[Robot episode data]
--
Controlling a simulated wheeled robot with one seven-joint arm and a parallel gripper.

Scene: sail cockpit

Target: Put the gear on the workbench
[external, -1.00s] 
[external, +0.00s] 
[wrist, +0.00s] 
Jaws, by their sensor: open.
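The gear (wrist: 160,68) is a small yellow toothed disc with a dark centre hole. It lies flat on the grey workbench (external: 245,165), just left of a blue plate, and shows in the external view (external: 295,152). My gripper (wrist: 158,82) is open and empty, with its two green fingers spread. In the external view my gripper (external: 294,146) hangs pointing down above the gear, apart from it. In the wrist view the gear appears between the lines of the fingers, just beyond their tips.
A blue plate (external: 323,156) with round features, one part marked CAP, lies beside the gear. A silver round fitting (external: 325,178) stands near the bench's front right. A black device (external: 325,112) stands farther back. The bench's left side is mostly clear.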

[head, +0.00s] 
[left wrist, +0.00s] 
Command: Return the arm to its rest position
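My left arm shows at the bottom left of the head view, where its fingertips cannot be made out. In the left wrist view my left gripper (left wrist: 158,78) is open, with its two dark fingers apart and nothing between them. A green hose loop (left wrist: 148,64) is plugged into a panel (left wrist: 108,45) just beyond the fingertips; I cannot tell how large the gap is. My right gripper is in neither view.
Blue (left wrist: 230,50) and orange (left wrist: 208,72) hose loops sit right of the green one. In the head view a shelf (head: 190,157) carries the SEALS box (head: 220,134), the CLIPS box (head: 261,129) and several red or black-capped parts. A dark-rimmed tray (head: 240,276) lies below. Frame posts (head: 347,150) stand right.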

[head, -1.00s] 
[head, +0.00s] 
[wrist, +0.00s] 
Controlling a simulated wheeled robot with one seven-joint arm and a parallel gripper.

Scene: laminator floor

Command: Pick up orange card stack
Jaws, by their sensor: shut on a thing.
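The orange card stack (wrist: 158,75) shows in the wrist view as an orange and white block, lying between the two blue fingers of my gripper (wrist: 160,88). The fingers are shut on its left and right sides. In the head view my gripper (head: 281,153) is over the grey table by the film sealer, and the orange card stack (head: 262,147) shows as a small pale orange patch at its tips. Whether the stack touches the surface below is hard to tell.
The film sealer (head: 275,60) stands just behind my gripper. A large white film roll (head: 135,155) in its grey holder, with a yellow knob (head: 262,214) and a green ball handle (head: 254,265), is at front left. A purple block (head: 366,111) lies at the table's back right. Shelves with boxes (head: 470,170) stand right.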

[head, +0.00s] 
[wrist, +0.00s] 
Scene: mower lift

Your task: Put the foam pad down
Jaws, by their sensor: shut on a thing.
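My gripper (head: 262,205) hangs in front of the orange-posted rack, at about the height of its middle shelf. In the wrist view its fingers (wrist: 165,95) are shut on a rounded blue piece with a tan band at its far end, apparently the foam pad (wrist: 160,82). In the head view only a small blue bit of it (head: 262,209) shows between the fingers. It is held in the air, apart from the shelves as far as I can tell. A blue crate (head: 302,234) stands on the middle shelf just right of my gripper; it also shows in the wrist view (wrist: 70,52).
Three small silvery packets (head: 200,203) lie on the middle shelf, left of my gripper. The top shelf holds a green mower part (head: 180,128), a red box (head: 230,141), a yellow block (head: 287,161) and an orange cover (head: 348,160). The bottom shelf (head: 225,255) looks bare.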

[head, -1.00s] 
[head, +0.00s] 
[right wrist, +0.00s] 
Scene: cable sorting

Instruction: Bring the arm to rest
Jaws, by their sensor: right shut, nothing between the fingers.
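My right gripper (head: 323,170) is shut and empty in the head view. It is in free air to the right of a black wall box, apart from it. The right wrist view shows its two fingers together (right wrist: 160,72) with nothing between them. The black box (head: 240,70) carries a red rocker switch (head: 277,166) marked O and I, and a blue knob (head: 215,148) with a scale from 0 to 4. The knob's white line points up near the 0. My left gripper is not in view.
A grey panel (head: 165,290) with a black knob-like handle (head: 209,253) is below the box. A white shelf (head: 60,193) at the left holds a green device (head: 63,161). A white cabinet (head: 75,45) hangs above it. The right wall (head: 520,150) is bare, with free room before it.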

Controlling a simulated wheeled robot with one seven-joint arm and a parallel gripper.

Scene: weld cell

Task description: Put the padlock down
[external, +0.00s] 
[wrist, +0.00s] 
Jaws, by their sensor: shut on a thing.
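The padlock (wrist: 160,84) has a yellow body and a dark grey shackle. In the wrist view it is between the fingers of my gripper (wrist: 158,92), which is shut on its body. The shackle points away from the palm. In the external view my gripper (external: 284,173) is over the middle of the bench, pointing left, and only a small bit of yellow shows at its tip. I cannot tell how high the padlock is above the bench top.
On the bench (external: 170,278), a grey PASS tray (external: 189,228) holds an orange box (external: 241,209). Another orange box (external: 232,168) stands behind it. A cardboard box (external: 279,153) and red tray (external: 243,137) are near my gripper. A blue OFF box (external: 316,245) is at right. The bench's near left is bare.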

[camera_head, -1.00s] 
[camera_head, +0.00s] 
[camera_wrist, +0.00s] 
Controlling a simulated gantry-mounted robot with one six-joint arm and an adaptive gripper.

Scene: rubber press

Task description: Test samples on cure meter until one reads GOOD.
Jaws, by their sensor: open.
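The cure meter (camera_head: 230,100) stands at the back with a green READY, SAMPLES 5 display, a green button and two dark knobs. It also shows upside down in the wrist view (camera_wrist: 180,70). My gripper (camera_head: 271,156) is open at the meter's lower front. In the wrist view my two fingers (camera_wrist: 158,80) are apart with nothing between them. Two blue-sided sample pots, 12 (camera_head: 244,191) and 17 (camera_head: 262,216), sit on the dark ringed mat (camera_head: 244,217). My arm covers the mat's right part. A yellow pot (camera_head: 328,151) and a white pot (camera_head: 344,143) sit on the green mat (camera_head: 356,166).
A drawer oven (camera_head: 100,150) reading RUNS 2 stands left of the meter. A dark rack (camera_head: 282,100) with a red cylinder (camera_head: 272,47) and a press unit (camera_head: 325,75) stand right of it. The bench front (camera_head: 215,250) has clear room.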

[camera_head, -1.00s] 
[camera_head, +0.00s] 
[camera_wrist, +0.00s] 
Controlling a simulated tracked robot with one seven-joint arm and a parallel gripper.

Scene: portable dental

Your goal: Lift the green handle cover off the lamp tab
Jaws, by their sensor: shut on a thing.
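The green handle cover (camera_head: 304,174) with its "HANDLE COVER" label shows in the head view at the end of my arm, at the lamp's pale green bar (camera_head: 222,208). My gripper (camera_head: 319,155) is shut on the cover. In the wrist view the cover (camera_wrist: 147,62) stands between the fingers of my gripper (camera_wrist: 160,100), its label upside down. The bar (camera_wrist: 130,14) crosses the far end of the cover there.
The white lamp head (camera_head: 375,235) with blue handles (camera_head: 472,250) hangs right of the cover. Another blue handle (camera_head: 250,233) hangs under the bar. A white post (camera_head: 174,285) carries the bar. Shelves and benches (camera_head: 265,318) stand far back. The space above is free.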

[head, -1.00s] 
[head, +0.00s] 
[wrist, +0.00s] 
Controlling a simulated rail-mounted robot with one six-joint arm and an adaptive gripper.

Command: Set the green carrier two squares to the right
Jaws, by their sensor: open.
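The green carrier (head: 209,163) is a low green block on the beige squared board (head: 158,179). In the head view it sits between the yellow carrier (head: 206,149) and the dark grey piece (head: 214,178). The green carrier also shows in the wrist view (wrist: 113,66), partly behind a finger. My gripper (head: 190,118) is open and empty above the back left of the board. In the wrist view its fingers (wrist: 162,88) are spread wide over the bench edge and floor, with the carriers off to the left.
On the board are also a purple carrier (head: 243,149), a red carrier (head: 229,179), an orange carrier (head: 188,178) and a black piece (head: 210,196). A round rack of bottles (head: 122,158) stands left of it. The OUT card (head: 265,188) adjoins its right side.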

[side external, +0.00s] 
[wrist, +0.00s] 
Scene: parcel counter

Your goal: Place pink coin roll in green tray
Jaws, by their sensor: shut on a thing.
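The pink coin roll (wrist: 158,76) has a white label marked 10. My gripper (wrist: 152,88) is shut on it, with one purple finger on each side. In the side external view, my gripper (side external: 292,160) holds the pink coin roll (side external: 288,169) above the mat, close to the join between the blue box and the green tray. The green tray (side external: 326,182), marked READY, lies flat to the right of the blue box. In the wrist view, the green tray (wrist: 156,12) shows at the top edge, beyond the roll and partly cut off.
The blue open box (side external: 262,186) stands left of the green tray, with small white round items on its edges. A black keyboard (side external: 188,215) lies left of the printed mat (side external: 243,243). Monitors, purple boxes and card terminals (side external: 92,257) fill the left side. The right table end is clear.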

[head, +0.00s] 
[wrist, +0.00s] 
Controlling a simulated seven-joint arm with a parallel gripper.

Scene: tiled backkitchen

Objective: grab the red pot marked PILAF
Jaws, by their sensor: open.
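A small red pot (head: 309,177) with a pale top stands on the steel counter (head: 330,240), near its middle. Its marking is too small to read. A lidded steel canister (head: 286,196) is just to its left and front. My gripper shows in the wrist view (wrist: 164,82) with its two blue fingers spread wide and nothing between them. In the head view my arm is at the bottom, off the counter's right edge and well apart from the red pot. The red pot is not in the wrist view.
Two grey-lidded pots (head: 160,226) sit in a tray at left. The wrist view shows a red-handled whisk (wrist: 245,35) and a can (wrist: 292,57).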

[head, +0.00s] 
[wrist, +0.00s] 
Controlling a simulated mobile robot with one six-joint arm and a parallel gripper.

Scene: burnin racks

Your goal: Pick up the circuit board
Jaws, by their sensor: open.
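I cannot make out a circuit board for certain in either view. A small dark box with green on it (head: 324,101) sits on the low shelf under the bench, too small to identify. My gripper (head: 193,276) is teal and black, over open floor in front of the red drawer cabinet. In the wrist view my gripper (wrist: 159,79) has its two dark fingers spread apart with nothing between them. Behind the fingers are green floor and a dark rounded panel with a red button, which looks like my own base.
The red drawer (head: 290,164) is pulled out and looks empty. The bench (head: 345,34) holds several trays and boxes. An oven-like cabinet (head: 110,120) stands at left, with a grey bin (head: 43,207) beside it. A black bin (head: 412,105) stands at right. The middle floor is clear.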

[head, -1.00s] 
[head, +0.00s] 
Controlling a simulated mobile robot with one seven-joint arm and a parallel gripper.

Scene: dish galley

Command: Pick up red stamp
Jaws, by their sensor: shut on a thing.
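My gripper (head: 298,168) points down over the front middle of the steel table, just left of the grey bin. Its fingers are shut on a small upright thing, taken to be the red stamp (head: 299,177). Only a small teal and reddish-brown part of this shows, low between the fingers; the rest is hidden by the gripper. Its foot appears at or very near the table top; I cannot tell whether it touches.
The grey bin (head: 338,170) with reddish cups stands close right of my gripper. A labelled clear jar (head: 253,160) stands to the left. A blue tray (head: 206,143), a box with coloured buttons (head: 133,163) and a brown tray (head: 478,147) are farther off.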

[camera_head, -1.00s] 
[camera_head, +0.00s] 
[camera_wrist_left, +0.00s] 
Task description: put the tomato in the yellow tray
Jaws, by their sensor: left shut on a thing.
--
From the entries above, extract every line where the word "adaptive" appears.

## WORKED ANSWER
Controlling a simulated gantry-mounted robot with one six-joint arm and an adaptive gripper.
Controlling a simulated rail-mounted robot with one six-joint arm and an adaptive gripper.

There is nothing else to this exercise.